▸ **Task instructions**
Please find all lines in the data that hold the string "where" and copy them.
***** Information provided *****
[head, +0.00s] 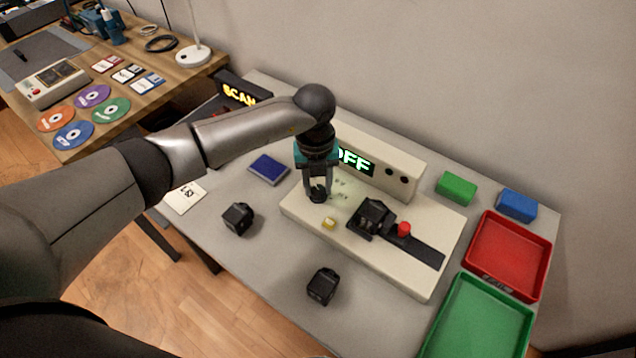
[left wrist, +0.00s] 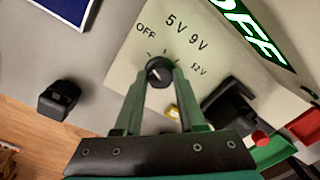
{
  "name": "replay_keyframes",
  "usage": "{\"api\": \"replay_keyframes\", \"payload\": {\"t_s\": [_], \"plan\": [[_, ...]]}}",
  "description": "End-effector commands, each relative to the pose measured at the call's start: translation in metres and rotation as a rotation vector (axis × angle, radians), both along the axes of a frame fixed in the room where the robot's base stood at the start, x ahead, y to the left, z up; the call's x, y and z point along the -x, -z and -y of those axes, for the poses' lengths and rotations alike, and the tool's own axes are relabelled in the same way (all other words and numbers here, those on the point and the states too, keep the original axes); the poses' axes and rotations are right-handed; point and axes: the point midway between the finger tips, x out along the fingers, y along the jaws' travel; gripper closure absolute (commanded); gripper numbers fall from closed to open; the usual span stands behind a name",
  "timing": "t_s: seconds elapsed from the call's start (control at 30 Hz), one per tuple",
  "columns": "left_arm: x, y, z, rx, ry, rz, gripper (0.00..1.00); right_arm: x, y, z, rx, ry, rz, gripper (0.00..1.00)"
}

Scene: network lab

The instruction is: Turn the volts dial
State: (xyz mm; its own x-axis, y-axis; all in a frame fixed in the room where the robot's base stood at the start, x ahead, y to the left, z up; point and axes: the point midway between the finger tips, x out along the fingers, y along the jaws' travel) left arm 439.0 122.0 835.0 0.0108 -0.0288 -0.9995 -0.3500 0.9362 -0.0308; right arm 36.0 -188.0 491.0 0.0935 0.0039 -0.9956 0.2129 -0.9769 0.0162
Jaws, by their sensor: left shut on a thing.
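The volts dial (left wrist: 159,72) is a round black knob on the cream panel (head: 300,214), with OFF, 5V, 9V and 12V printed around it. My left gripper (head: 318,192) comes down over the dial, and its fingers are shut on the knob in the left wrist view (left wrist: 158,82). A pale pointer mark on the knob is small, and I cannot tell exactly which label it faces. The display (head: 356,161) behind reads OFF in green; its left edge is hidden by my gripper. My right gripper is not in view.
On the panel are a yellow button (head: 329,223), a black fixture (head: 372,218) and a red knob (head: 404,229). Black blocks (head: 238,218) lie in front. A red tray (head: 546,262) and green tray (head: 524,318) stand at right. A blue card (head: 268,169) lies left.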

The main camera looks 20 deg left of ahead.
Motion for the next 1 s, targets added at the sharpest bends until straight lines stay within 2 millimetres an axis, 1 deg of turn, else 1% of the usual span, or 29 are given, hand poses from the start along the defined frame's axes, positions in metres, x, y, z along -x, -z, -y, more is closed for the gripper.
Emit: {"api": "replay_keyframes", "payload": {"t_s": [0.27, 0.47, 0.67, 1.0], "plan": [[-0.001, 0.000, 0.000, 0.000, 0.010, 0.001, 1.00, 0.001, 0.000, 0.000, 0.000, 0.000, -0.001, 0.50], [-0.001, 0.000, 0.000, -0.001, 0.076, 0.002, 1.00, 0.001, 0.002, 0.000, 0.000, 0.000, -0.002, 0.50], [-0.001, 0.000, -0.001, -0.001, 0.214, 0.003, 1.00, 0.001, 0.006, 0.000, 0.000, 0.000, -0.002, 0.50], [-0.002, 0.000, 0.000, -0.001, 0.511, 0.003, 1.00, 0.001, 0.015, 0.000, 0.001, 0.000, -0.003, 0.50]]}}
*****
▸ **Final result**
  "description": "End-effector commands, each relative to the pose measured at the call's start: translation in metres and rotation as a rotation vector (axis × angle, radians), both along the axes of a frame fixed in the room where the robot's base stood at the start, x ahead, y to the left, z up; the call's x, y and z point along the -x, -z and -y of those axes, for the poses' lengths and rotations alike, and the tool's own axes are relabelled in the same way (all other words and numbers here, those on the point and the states too, keep the original axes); the poses' axes and rotations are right-handed; point and axes: the point midway between the finger tips, x out along the fingers, y along the jaws' travel; gripper closure absolute (commanded); gripper numbers fall from closed to open; the usual span stands behind a name",
State: (xyz mm; its own x-axis, y-axis; all in a frame fixed in the room where the robot's base stood at the start, x ahead, y to the left, z up; point and axes: the point midway between the finger tips, x out along the fingers, y along the jaws' travel) left arm 439.0 122.0 835.0 0.0108 -0.0288 -0.9995 -0.3500 0.9362 -0.0308; right arm 36.0 -188.0 491.0 0.0935 0.0039 -0.9956 0.2129 -0.9769 0.0162

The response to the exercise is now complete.